Forty per cent are open at companies with more than 10,000 staff, with 10 per cent at those whose employees number 1,001 and upwards.

Roles in demand include number-crunchers - the modern-day equivalent of data analysts; modellers who enjoy analyzing complex data sets; those specialized in deep learning to deal with enormous amounts of data and trying to pull out results, insights and possibilities; and, naturally, engineers to hack the thing together.

When it comes to language, perhaps this is the easiest box to tick.

Increasingly, R and Python tend to be the most commonly used programming languages in this area. Looking at a more hardware-optimized path, going down to the GPU? Then skills in C/C++ could be the ticket.

But data is where things get tricky, which is a challenge as AI is predicated on ML and ML eats data.

Software and service provider Amdocs reckons one answer is to turn to those to your team who already have experience in data and offer some re-training.

“This is about retraining BI and data analysts but getting down to the nitty gritty of developing algorithms and that might sit outside of their comfort zone,” says Doran Youngerwood, Amdocs’ head of digital and intelligence. “Organisations that have access to fresh data in real time will be most successful. Before you talk intelligence, you need to focus on accessing data and finding complete data sets.”

The best AI is narrow and deep

The make-up of teams really depends on the outcomes you are looking to achieve, warns Callum Adamson, founder of API specialist Distributed, which manages distributed AI teams on behalf of clients.

“You need to mobilise around the jobs to be done and bring in the roles that allow you to do those jobs. You need to look at the outcomes and break it down, remembering that the best AI is narrow and deep.”

“Although very hard to find, it is best if the ML experts are also expert coders. Otherwise you may have contention between the algorithm folks and those who have to code it up,” warns Hal Lonas, CTO at cybersecurity software company Webroot.

James Waterhouse is head of insight & data science at Sky Betting and Gaming. His team of three data scientists, a test engineer and an intern are tasked with modelling data to better understand churn and cross-sell opportunities.

“I don’t think there’s a perfect data scientist that bridges the skills you need to make things work at scale in real time on a massive platform all while understanding the business. Don’t try to find a data scientist unicorn, he warns. “I’d find three people and get them working together in a way that their skills rub off on each other,” Waterhouse told The Register.

That need for collaboration is reiterated by James Poyser, co-founder and managing director of online accountancy software company inniAccounts, which last year won a Queen’s Award for Innovation for its application of Microsoft AzureML to apply AI to routine compliance tasks related to tax.
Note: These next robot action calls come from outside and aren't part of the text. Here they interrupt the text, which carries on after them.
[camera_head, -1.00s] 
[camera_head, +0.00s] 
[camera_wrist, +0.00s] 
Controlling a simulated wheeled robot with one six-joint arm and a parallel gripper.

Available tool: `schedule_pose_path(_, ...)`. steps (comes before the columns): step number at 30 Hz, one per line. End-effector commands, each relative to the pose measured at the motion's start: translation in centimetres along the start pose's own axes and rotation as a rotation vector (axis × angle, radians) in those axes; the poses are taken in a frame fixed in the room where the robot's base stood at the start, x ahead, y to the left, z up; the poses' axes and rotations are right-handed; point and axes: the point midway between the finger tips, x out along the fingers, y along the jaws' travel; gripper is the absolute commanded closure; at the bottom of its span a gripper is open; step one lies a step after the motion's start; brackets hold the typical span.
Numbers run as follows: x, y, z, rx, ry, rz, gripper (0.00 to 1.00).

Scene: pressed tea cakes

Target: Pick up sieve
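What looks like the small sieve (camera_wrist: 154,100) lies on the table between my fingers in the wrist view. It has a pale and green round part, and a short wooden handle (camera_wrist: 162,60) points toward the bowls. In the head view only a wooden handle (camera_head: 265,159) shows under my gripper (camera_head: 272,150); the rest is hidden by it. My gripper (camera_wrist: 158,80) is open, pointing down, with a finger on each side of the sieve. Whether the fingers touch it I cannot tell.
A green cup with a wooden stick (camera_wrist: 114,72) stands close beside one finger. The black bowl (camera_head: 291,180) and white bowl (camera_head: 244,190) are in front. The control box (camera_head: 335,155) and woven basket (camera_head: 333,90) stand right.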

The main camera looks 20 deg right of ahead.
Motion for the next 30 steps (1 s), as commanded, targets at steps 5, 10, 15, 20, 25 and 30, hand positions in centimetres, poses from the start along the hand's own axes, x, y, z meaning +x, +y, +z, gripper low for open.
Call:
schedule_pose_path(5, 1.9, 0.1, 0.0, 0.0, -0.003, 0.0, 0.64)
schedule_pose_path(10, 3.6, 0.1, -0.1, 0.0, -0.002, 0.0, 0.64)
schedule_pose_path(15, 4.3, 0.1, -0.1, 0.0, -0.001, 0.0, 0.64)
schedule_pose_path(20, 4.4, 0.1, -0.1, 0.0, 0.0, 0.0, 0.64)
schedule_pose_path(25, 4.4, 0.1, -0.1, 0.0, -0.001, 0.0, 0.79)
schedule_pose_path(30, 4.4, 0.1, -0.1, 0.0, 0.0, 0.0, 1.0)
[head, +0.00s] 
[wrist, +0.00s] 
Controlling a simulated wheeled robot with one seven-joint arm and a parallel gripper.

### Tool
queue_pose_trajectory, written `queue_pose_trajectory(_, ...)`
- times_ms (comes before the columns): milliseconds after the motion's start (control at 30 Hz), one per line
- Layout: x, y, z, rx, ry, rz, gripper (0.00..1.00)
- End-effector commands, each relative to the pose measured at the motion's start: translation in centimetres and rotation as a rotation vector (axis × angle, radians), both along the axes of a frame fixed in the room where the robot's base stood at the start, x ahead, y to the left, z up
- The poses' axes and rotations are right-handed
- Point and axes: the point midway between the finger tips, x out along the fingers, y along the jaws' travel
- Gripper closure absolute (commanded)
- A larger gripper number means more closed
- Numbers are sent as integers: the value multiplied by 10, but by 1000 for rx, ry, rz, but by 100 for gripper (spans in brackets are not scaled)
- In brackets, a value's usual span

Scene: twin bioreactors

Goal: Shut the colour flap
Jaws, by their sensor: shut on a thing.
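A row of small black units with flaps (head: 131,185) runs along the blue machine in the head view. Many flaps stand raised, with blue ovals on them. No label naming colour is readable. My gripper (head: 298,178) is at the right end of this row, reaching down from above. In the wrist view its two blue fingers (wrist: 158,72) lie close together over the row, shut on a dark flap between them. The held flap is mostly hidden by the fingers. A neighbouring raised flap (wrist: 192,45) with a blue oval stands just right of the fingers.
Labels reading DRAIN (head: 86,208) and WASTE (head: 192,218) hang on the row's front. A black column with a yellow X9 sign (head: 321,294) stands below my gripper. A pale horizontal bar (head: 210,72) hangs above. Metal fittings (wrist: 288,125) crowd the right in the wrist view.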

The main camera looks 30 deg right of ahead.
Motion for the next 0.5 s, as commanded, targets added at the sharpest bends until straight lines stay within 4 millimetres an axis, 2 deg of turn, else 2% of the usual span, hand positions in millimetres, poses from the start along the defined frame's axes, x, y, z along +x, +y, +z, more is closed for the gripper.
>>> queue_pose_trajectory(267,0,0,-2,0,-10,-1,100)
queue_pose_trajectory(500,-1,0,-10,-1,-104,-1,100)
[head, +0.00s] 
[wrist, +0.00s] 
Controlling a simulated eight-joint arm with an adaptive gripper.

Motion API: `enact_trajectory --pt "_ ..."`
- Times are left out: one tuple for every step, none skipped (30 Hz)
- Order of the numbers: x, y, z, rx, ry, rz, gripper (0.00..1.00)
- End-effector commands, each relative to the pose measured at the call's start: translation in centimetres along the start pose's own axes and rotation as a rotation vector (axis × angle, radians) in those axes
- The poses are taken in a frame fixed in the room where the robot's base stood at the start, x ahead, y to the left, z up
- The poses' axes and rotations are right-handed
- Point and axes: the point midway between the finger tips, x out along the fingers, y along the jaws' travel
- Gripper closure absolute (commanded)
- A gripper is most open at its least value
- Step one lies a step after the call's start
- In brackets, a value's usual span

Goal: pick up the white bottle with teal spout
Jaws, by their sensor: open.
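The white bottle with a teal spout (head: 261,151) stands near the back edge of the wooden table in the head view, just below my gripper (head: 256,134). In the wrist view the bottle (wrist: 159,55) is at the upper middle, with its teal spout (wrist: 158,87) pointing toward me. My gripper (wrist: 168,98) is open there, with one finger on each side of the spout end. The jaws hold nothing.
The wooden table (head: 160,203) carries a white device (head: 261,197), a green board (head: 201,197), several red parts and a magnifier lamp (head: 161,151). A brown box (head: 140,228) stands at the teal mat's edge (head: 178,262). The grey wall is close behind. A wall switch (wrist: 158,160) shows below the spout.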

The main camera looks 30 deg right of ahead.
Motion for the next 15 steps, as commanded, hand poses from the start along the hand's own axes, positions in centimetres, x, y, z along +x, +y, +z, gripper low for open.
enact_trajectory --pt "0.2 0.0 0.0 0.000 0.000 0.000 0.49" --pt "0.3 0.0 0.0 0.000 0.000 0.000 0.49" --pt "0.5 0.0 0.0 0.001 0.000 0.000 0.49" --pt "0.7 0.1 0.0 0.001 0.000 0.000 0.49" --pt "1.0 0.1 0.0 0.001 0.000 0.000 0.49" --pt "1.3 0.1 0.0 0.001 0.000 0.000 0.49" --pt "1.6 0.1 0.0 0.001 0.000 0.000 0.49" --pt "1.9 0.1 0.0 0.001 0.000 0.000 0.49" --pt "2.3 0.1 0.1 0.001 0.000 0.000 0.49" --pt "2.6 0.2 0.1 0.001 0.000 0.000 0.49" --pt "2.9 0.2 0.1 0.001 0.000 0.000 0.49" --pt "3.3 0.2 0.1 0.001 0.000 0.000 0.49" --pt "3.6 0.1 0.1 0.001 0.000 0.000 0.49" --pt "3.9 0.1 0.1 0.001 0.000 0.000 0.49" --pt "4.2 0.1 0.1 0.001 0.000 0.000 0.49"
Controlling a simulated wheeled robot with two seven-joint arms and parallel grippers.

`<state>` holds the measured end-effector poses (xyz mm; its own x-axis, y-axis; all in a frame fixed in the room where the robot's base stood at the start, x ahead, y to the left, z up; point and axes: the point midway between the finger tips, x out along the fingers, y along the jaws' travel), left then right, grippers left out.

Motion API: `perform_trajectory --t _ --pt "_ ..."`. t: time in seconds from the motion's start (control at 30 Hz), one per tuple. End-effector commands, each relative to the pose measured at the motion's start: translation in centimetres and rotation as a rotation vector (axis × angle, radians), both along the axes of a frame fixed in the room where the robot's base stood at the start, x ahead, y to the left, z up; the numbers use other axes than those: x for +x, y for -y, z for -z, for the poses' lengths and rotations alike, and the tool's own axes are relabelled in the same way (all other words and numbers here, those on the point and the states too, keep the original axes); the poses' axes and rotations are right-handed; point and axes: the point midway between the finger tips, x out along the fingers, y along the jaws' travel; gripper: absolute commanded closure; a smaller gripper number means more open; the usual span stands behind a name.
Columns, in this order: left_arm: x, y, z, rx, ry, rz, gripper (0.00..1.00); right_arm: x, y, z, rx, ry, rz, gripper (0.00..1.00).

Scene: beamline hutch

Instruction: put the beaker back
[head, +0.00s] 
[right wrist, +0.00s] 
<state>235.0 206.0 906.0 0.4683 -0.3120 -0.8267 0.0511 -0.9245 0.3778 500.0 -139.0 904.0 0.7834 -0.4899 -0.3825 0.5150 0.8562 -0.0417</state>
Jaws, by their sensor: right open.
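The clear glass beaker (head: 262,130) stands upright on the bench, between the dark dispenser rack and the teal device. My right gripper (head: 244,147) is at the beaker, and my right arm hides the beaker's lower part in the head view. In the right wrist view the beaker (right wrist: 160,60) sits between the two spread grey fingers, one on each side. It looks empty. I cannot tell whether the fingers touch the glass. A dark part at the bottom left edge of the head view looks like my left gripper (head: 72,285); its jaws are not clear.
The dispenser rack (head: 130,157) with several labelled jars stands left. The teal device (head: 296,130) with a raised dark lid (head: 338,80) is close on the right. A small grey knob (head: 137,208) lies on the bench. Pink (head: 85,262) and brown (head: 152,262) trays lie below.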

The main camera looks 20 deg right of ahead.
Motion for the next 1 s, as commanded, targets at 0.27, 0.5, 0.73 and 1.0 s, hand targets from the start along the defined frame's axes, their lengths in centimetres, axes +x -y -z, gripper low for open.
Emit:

“Our approach is 'a game of inches’ - it’s the sum of a lot of micro services that make a big difference to the user experience,” he explains.

As such, Poyser says the combination of technology and collaboration is vital to getting AI projects off the ground successfully. “If you approach AI as a technical function alone you won’t succeed and you’ll alienate people and customers,” Poyser warns.

“The people involved have to evangelise its benefits within the company and educate colleagues so that everyone, no matter their role, can spot an opportunity to apply AI to improve how they work and how customers are served.

“AI is an unknown unknown. We don't know what it can do, and we probably don't know where it can be applied. So there is a chain of people and skills that are necessary to getting AI working within a company,” Poyser adds. “But unless the skills work together you can’t create a product that solves a person’s problem accurately 90 per cent of the time.”

Online retailer Ocado built and installed a system using Google’s Tensorflow to do the AI heavy lifting on inbound customer emails at its call centre. The system, built using Python, C++ and Kubernetes and that runs on Google Compute opens and scans up to 2,000 emails on an ordinary day for key words and context, before prioritising and forwarding them. Email numbers double that at busy times such as Christmas.

Ocado spent almost a year building up its Poland-based data science team from scratch. Tim Bickley, team leader in the Ocado Technology data science team, says while a large proportion boast a mathematical background, the flavour of qualifications is less important than strong maths skills, a proven track record of independent research and problem solving, and solid programming skills.

“We find the team benefits from having some people who are particularly strong in one area or another, but doesn't work so well if someone is outright weak in one,” Bickley said.